The worst thing about error values is that they can contaminate other formulas in the worksheet. If a formula returns an error value to a cell and a second formula in another cell refers to the value calculated by the first formula, the second formula returns the same error value and so on down the line.

After an error value shows up in a cell, you have to discover what caused the error and edit the formula in the worksheet. Table 1 lists some error values that you may run into in a worksheet and explains the most common causes.

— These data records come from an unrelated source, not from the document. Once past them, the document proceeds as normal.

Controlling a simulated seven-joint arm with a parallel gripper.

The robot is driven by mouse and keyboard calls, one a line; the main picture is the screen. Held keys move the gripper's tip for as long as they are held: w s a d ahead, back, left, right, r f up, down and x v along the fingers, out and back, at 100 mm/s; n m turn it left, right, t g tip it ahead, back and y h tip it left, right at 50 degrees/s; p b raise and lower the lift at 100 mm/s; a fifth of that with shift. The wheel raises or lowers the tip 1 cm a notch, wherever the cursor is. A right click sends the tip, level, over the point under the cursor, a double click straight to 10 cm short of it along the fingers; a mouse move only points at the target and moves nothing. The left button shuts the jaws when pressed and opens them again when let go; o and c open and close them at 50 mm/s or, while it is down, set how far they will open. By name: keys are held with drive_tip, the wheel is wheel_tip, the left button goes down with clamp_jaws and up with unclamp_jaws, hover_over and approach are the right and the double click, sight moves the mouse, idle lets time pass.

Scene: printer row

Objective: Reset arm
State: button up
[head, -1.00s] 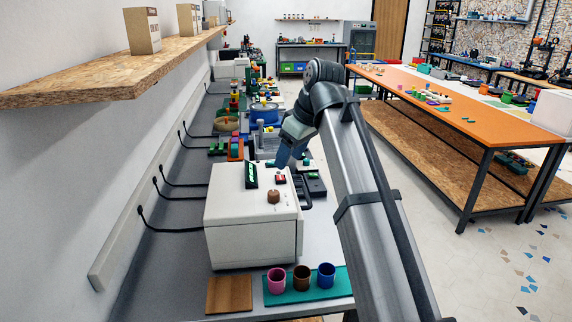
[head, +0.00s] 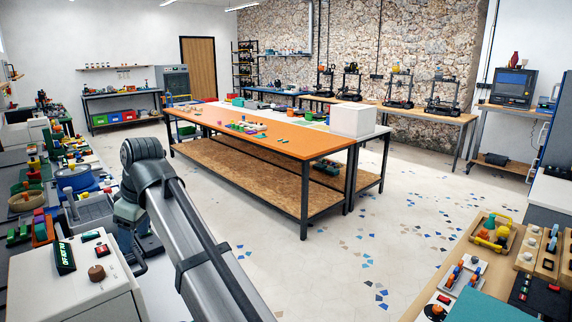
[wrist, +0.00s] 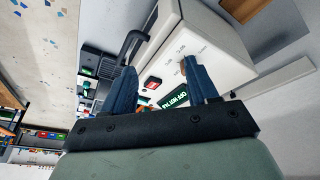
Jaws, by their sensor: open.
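My gripper (wrist: 162,88) shows in the wrist view with two blue fingers spread apart and nothing between them. Beyond the fingers is a white box-shaped machine (wrist: 215,48) with a dark handle, a red switch and a green-lit display (wrist: 174,100). The machine's display (head: 64,257) and brown knob (head: 96,273) are visible there.
The left bench is crowded with trays and devices. A wooden bench with small parts (head: 470,255) is at lower right. Open floor (head: 330,240) lies between.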

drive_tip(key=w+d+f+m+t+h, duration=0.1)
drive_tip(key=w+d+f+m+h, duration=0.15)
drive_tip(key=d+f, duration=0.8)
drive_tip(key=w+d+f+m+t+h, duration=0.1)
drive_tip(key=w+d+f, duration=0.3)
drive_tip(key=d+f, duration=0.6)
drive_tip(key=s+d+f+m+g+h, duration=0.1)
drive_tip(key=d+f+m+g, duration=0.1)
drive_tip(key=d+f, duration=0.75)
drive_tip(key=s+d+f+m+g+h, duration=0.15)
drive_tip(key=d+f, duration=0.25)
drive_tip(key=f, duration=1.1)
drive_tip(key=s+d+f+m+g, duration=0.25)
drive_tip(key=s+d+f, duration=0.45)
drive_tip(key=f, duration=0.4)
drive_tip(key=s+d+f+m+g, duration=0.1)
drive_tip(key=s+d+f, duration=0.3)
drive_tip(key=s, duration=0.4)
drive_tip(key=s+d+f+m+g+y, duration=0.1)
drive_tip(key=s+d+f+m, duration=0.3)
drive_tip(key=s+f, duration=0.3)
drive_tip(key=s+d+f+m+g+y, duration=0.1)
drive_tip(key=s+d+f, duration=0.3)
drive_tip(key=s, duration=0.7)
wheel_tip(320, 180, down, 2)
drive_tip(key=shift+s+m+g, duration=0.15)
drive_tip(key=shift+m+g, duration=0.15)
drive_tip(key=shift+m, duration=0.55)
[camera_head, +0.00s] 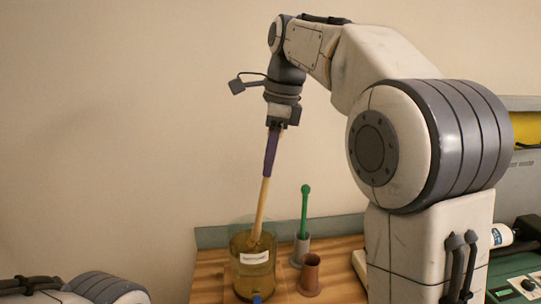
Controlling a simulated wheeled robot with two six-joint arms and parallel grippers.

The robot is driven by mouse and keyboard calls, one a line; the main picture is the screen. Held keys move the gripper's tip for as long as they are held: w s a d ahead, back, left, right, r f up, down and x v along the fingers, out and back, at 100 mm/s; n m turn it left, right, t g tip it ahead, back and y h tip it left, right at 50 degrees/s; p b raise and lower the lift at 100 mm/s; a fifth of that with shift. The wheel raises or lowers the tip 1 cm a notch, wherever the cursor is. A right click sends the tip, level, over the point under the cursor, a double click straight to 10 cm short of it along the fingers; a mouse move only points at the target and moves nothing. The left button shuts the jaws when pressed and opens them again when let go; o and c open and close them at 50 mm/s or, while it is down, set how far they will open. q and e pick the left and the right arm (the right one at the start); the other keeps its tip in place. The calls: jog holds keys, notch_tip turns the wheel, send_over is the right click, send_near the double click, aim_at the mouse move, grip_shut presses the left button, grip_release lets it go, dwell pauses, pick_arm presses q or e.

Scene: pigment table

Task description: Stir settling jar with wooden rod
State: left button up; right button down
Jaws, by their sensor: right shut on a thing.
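The wooden rod (262,202) has a dark purple grip at its upper end. My right gripper (275,128) is shut on that grip and points down. The rod leans slightly, its lower end reaching down to the left into the settling jar (240,271). The jar is clear, with yellowish-brown contents and a white label, and stands upright on the wooden table (208,278). The rod's tip is hidden, and I cannot tell how deep it reaches. Part of my left arm shows at the bottom left; its gripper is out of view.
A green round-topped tool (304,210) stands in a grey holder (301,248) behind and right of the jar. A brown cup (310,274) stands right of the jar.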

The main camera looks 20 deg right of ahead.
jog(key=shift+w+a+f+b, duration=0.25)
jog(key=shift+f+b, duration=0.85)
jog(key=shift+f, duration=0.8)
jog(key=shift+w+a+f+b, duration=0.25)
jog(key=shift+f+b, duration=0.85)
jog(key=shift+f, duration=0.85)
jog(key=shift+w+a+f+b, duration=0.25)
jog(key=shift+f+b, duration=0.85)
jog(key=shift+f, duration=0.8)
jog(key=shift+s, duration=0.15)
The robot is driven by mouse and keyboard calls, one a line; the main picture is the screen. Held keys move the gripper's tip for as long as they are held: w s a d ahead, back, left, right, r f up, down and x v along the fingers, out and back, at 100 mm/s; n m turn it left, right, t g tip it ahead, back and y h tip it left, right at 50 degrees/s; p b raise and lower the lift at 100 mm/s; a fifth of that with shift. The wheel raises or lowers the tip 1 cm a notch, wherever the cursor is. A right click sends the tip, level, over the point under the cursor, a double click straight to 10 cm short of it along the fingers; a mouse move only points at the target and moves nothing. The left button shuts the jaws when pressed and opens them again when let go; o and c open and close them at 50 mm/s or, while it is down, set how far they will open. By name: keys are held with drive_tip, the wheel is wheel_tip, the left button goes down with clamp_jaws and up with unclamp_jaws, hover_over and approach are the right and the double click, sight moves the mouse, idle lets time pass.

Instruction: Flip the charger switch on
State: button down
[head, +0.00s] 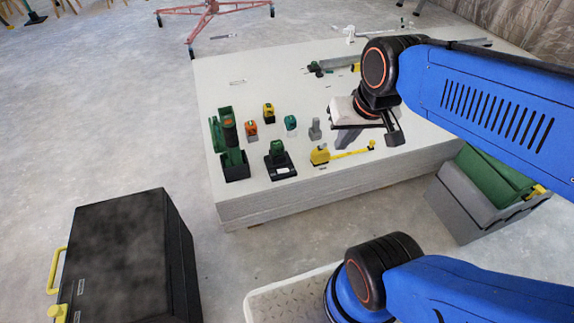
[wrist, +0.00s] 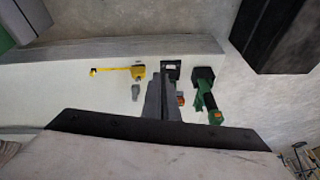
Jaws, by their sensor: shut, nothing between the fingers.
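What looks like the charger is a black base (head: 281,169) with a green block on top and a small pale patch on its front. It stands near the front edge of the stacked panels. In the wrist view the charger (wrist: 172,66) shows just beyond my fingertips, partly hidden by the fingers. The switch and its position are too small to tell. My gripper (head: 345,143) is shut and empty, pointing down above the panels, to the right of the charger. Its dark fingers (wrist: 164,92) lie together in the wrist view.
A green drill (head: 229,140) stands left of the charger. Small orange (head: 251,129), yellow (head: 268,112), teal (head: 290,123) and grey (head: 315,129) items stand behind it. A yellow tape measure (head: 321,155) lies to its right. A black case (head: 125,260) and a grey-green bin (head: 480,205) stand on the floor.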

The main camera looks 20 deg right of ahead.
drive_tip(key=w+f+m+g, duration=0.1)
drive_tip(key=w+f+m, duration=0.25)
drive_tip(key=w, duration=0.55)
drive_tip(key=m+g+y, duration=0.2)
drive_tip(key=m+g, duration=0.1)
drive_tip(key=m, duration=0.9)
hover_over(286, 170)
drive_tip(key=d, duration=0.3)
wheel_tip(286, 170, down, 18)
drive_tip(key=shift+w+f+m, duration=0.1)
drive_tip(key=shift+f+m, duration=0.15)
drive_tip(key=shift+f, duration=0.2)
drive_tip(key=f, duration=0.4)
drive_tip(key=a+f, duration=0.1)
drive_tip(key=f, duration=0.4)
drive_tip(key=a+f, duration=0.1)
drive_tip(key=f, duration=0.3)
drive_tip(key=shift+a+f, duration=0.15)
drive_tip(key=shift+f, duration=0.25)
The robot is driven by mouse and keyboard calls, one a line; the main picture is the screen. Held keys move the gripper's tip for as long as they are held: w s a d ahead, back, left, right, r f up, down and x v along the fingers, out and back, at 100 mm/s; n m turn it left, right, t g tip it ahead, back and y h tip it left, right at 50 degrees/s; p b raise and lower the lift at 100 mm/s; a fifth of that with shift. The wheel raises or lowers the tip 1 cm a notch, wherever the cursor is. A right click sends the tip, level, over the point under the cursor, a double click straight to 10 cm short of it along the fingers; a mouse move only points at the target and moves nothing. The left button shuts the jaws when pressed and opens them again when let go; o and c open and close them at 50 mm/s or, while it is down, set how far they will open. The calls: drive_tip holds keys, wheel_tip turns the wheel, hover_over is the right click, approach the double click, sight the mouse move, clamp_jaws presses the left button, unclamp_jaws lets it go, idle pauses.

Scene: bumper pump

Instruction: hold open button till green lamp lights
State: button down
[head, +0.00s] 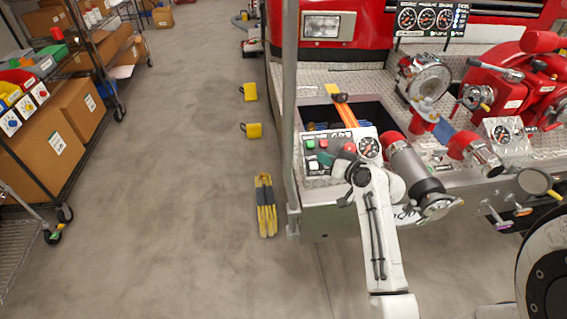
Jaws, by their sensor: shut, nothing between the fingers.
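The control panel (316,169) is a pale, labelled plate on the red truck's front deck. The labels are too small to read, so I cannot tell which part is the open button or the lamp, or whether a lamp is lit. My gripper (334,159) is shut and empty at the panel's right part, reaching in from the right. My wrist hides some of the panel; contact cannot be told.
A large grey and red pipe fitting (415,170) lies close beside my arm. A metal post (290,110) stands left of the panel.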

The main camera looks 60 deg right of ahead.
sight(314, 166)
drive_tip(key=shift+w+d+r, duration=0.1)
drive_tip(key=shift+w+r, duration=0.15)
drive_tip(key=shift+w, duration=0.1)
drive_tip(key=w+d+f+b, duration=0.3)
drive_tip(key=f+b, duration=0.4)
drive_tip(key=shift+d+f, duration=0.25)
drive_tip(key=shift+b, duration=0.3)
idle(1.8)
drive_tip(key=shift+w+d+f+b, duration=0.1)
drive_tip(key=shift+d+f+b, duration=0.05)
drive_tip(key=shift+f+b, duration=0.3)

Table 1: Error Values That You Can Encounter from Faulty Formulas


What Shows Up in the Cell

What's Going On Here?
#DIV/0! Appears when the formula calls for division by a cell that either contains the value 0 or, as is more often the case, is empty. Division by zero is a no-no according to our math.
#NAME? Appears when the formula refers to a range name that doesn't exist in the worksheet. This error value appears when you type the wrong range name or fail to enclose in quotation marks some text used in the formula, causing Excel to think that the text refers to a range name.
#NULL! Appears most often when you insert a space (where you should have used a comma) to separate cell references used as arguments for functions.
#NUM! Appears when Excel encounters a problem with a number in the formula, such as the wrong type of argument in an Excel function or a calculation that produces a number too large or too small to be represented in the worksheet.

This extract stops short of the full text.